Another theme that calls for our attention in 2025 to be that of the Holy Year, a year of Jubilee. The ancient Hebrew idea of “Jubilee” carries the implication that in a jubilee year relationships among the people should return to how they used to be before injustices and corruptions destroyed living by God’s covenant. In the New Testament, Jesus, following the prophet Isaiah, proclaimed a “year of jubilee” as the first announcement of his mission (Luke 4: 18-20).

Pope Francis has noted that we live in an age when many societies are characterised by “ever-increasing inequalities, increasingly autocratic and dictatorial regimes, and the predominance of the market model without regard for the vulnerability of people and of creation” (Address for the Commemoration of the 50th Anniversary of the Institution of the Synod of Bishops, 17 October 2015, par 47). He calls us to be pilgrims of hope who announce and live out a response of hope in an age in which hope founders and struggles to raise a contrary voice. The theme of this particular 2025 Holy Year invites us to be “pilgrims of hope” and is a response to today’s social breakdown, war and the failures of democracy.

There is yet another possible theme for Lent 2025 if we could integrate Lent 2025 into the continuing process where we have been learning how to become a more “synodal” church, that is, a people who “walk together”. Lent 2025 could then become a gathering up of the momentum of the last three years, including the 2023 and 2024 Synods, of our attempts at synodality. The synodal way is essentially a path of spiritual renewal and structural reform that enables the Church to be more participatory and missionary.
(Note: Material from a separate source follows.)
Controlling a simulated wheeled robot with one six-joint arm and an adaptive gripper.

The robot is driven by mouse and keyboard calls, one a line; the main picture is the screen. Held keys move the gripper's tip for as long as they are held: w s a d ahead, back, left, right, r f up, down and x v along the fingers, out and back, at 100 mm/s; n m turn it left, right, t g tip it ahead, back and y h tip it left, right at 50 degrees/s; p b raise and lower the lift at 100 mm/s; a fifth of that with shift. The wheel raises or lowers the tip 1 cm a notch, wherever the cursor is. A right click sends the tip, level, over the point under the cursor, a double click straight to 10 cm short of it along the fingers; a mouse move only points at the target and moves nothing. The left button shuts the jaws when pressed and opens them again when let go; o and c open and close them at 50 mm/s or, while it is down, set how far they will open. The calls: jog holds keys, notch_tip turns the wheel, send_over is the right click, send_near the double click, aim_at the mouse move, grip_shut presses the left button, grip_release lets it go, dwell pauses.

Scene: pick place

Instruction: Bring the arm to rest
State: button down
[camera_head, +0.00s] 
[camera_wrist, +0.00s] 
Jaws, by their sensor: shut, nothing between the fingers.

We are not short, then, of themes that could provide focus for our Lenten efforts at renewal: Christian initiation, penitential return, social justice, safe-guarding the vulnerable, pilgrims of hope and the strength of walking together. Several different themes, then, all of them with roots deeply embedded in Christian tradition.

The two new themes, the Holy Year theme of becoming “pilgrims of hope” and the synodal theme of “walking together” are the most challenging for us at this particular time in history. Is there more to it than we used to think?

PILGRIMS OF HOPE: THE THREATS TO DEMOCRACY

The challenge to become pilgrims of hope is a response to the current dangers to well-being in our societies. The church’s commitment to the realm/reign of God includes a commitment to the well-being of all people in planet Earth, not just some. Among the many forms of governance today, democracy is the one that comes closest to ensuring this. Today, however, democracy is increasingly under threat.

“Democracy” can be popularly described (with Abraham Lincoln) as government of the people, by the people and for the people. It has spread widely through the world since the 18th century but is now under threat through the recent rise of the old monarchies, the new oligarchies and the populist dictatorships in many countries. Although democracy is a relatively recent arrival in our mission politics, its survival could well be an objective for pilgrims of hope in the world today.

Hand in hand with the threat to democracy comes the threat to journalism. Democracy can only work if the people are well informed. The recent spread of disinformation, misinformation and lies has left most of us defenceless in the face of deceitful but well-funded campaigns. Where journalists become simply propagandists or spreaders of gossip who no longer hold themselves accountable for the truth of their communications, truth becomes a victim.  If we were to commit ourselves to truth-telling as our Lenten discipline, we could be pilgrims of hope in an increasingly confused world.

THE SYNODAL WAY: LEARNING TO WALK TOGETHER

While becoming pilgrims of hope is a response to dysfunctions in our politics, the “synodal way” is a response to dysfunctions within our church. The synodal way begins with a commitment to listen to others. But the pathway does not end there. Some groups within the church have taken the first step on this path, the step of listening. But after the listening comes the more difficult step of discerning which steps to take among the many proposals for the way forward. This is the stage that requires commitment to accountability and the evaluation of our current practices as a church.

Presently, the forward movement seems to be faltering. Among Catholic communities who have taken these first steps, the differences have become apparent. This is not just a matter of everyone being heard. Hard steps such as the equality of women in a male-dominated church, clericalism, the inculturation of liturgy, especially Eucharist, into the diverse cultures of the modern church, and the reform of decision-making in the church all remain issues that need to be negotiated, not just listened to. All these issues need hard thinking processes and hard thinking theology. Hierarchical thinking and synodal thinking do not easily mix.

If the degrading of investigative journalism goes hand in hand with the demise of democracy in society, it may be that the degrading of critical theology goes hand in hand with the collapse of walking together in the church.

Traditionally, we have not expected Lent to be comfortable. A focus on 2025 Lenten themes that lead us down into the deeper currents of society and church might make this Lent different and just what we need.